Nathan Mansakahn’s photographs are part of an exhibit, “Black Spectrum: A Closer Look at Black Joy and Expression.”

Mansakahn’s self-curated exhibit, “Black Spectrum: A Closer Look at Black Joy and Expression,” focuses on black millennials and how they choose to represent themselves through their hairstyles, clothes and accessories in ways that resist the status quo and constricting ideas of blackness. “My work makes visible how black millennials redefine socially imposed limitations, and illustrates diverse and valid ways of being black, which combat the harms that emerge from being boxed in,” says Mansakahn.

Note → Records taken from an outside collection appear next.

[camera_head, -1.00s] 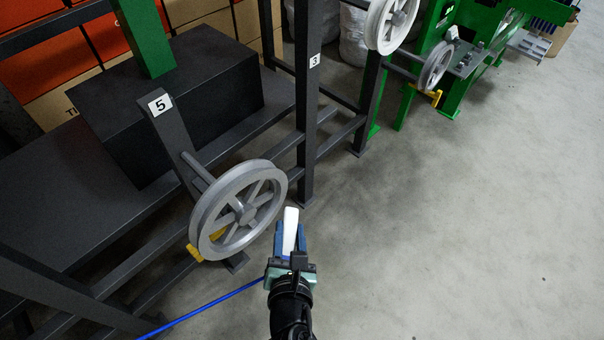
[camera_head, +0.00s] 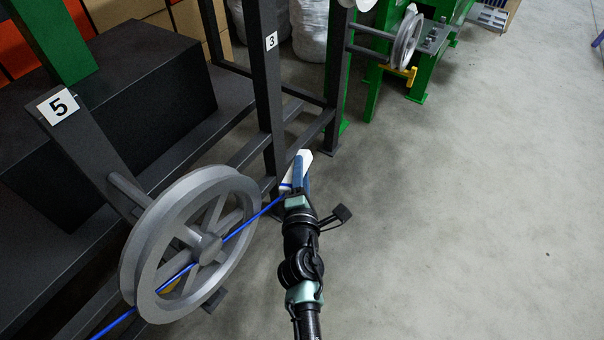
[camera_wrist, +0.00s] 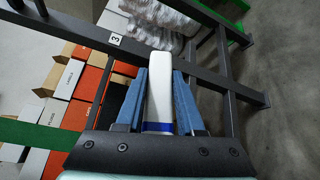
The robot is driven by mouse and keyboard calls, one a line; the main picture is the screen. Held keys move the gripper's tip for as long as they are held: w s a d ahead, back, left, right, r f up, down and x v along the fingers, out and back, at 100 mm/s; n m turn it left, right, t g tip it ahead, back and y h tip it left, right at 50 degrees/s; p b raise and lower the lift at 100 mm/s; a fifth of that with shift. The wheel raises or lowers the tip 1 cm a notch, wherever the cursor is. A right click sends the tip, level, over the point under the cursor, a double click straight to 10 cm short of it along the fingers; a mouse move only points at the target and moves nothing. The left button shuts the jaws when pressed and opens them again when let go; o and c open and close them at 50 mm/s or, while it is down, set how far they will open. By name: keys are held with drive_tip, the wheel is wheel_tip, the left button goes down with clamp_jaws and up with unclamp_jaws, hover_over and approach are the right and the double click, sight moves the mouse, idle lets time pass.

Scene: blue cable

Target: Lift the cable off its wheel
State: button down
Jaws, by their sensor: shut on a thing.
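The blue cable (camera_head: 240,228) runs straight from the lower left edge of the head view, across the front face of the grey spoked wheel (camera_head: 140,250), up to my gripper (camera_head: 300,172). It passes near the hub; I cannot tell whether it touches the spokes. No cable shows in the visible rim groove. My gripper is shut on the cable, beyond the wheel's right side. In the wrist view, a short blue band of the cable (camera_wrist: 158,127) shows between the two blue fingers (camera_wrist: 160,100), at the base of a white rounded piece.
The wheel hangs on a dark post labelled 5 (camera_head: 85,140). A dark upright labelled 3 (camera_head: 268,90) stands just behind my gripper. A second wheel (camera_head: 407,42) and green machinery are farther back. The concrete floor on the right is clear.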

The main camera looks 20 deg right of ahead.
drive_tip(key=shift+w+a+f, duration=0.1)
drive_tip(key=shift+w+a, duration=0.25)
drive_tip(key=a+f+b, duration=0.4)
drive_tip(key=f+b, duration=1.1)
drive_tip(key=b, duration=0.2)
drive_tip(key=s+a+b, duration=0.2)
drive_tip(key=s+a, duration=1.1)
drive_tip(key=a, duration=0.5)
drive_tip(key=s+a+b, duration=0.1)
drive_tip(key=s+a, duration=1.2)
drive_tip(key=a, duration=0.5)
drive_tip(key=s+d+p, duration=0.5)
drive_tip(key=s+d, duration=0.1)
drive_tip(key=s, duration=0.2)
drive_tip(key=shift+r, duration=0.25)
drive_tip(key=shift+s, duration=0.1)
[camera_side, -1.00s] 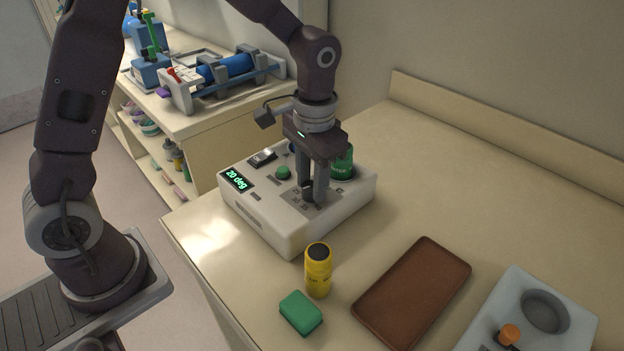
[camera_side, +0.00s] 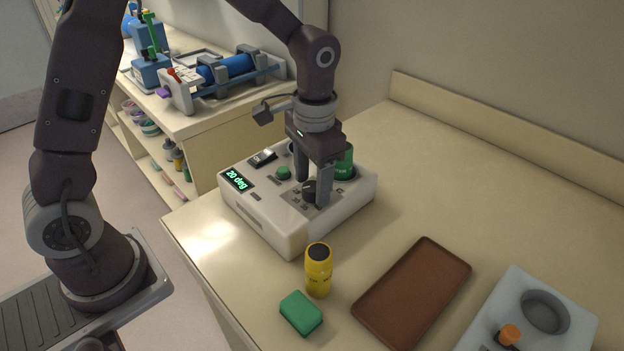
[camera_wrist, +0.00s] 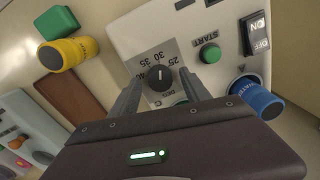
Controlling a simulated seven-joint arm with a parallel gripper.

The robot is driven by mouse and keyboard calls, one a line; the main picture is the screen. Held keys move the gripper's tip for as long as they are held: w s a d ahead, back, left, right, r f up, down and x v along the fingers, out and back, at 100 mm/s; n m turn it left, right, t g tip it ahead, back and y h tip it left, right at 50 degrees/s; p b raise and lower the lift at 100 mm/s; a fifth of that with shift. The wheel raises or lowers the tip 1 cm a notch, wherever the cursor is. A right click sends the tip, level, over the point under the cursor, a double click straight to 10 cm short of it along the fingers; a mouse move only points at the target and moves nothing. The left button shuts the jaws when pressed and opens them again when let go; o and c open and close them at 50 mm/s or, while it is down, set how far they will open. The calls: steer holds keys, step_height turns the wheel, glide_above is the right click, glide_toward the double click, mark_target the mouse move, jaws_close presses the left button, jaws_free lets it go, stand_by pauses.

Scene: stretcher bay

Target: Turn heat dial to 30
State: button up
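The dark heat dial (camera_side: 309,189) sits on top of the white warmer box (camera_side: 272,222), on a grey plate with printed numbers. The box display (camera_side: 236,179) reads 20 deg. My gripper (camera_side: 313,192) points down over the dial with its fingers apart, one on each side of it. In the wrist view the dial (camera_wrist: 160,78) shows between the fingertips, with visible gaps and a pale pointer mark. The numbers 25, 30 and 35 appear upside down around it there. The fingers look clear of the dial, though their exact height is hard to tell.
The box also carries a green START button (camera_wrist: 210,53), an ON/OFF rocker (camera_wrist: 255,32), a green bottle (camera_side: 345,163) and a blue WATER bottle (camera_wrist: 256,98). A yellow bottle (camera_side: 318,271), green block (camera_side: 301,313), brown tray (camera_side: 369,308) and grey unit (camera_side: 572,322) stand nearby.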

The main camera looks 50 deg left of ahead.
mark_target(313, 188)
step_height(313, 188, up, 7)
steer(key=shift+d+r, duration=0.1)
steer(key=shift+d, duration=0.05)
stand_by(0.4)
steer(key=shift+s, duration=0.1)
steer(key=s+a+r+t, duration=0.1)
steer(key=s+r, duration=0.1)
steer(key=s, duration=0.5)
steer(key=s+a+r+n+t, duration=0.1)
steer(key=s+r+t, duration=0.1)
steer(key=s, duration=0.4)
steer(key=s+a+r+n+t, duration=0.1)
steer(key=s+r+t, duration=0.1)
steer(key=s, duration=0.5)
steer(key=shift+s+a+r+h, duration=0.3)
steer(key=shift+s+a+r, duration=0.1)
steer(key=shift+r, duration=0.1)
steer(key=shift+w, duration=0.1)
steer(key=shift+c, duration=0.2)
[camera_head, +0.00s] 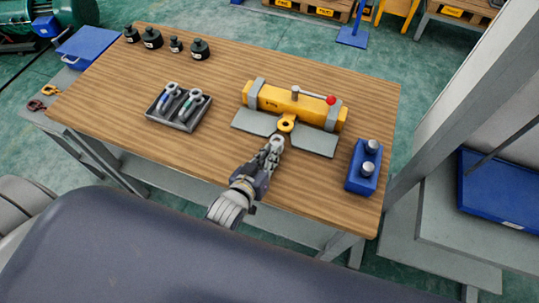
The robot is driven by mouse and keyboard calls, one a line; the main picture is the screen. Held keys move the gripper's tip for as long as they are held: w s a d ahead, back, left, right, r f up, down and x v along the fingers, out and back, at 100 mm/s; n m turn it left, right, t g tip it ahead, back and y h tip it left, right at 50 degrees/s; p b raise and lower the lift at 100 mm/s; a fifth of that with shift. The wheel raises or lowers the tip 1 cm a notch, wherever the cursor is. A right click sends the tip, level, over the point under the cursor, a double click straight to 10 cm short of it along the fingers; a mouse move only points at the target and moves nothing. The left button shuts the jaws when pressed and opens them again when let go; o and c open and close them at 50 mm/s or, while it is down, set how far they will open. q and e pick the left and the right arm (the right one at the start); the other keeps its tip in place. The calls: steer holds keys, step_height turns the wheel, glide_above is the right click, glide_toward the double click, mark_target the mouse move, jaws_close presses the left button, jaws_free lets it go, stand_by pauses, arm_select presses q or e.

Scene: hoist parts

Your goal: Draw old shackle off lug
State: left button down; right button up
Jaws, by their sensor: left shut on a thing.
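A yellow hoist beam (268,97) lies in two grey supports on the wooden table, with a yellow ringed lug (286,124) on its near side. My left gripper (276,144) reaches in from the near edge and is shut just in front of the lug. It grips a small grey metal piece, seemingly the old shackle, mostly hidden by the fingers. I cannot tell whether the shackle still passes through the lug's eye. My right gripper is not in view.
A grey tray (154,113) with two shackles stands left. A blue block (353,182) with two metal studs stands right. Several black weights (152,38) stand at the back left. A red-knobbed lever (331,100) rises by the beam.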

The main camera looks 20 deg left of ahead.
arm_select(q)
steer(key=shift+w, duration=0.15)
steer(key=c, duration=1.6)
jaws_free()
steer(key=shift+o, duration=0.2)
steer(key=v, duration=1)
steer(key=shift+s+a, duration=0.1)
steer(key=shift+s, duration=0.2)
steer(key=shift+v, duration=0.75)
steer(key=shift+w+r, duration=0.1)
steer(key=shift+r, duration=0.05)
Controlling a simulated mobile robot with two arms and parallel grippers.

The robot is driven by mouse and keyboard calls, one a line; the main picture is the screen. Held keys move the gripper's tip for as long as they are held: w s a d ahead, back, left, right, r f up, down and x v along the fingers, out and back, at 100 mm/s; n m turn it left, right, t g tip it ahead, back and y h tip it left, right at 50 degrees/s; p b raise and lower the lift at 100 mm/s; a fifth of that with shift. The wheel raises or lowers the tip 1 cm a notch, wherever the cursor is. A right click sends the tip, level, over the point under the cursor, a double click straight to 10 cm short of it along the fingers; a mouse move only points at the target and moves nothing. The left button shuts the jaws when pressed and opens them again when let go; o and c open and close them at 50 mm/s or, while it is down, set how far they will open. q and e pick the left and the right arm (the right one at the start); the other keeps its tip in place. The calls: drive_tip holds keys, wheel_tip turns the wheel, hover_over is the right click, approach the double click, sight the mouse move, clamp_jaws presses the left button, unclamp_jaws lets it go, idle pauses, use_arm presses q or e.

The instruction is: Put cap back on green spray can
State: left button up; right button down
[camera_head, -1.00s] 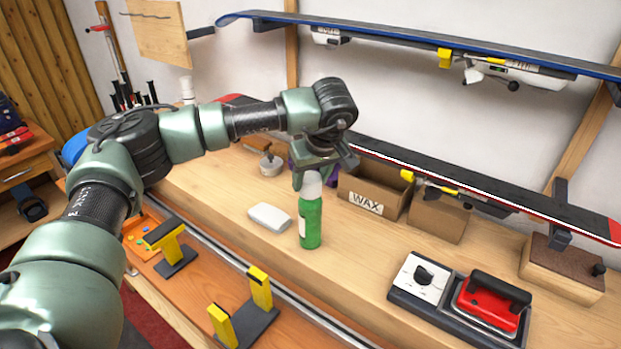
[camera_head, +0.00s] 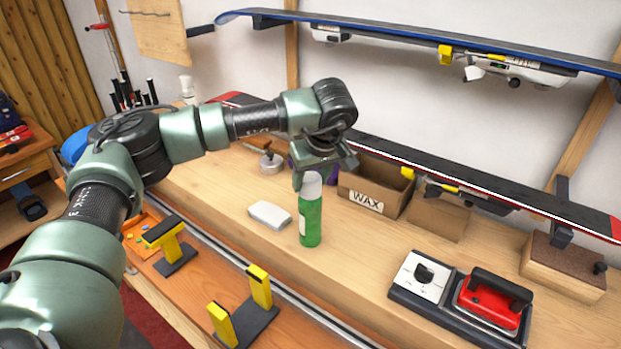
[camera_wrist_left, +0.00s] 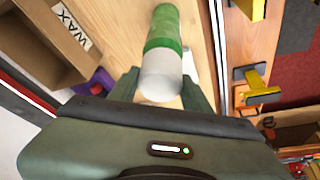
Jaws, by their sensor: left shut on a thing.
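The green spray can (camera_head: 310,222) stands upright on the wooden bench, and it also shows in the left wrist view (camera_wrist_left: 164,28). The white cap (camera_head: 312,180) is at the top of the can, in line with it; in the left wrist view the cap (camera_wrist_left: 161,76) lies between my fingers. My left gripper (camera_head: 311,177) is above the can, pointing down, shut on the cap. I cannot tell whether the cap is fully seated, as the gripper hides its upper part. My right gripper is not in view.
A white flat block (camera_head: 270,214) lies just left of the can. A cardboard WAX box (camera_head: 372,186) stands behind right. A red iron (camera_head: 492,303) sits at front right. Yellow-topped vise stands (camera_head: 259,287) are in front.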

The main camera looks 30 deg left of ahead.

In “Pedagogies of Protest,” 16 Honors College students assembled interactive panels drawing attention to a range of social, cultural, political and environmental issues. The panels are a result of an Honors College seminar, “Pedagogies of Protest” organized by the course instructor and the center’s postdoctoral associate Mario LaMothe. The panels focus on creative forms of protest taking part in the world today.

The contributors include UIC students Berenice Balderas, LaCreshia Birts, Rehman Bokhari, Arianna Brown, Kayla Butler, Anisha Chandran, Ashley Estrada, Elyzandra Freitas, Lana Hishmeh, Dawn Joy, Nida Fayyaz, Jessa Mae Mendiola, Eleanor Grace Ravenwhite, Lucy Schiller, Marla Stamps and Viviana Uribe.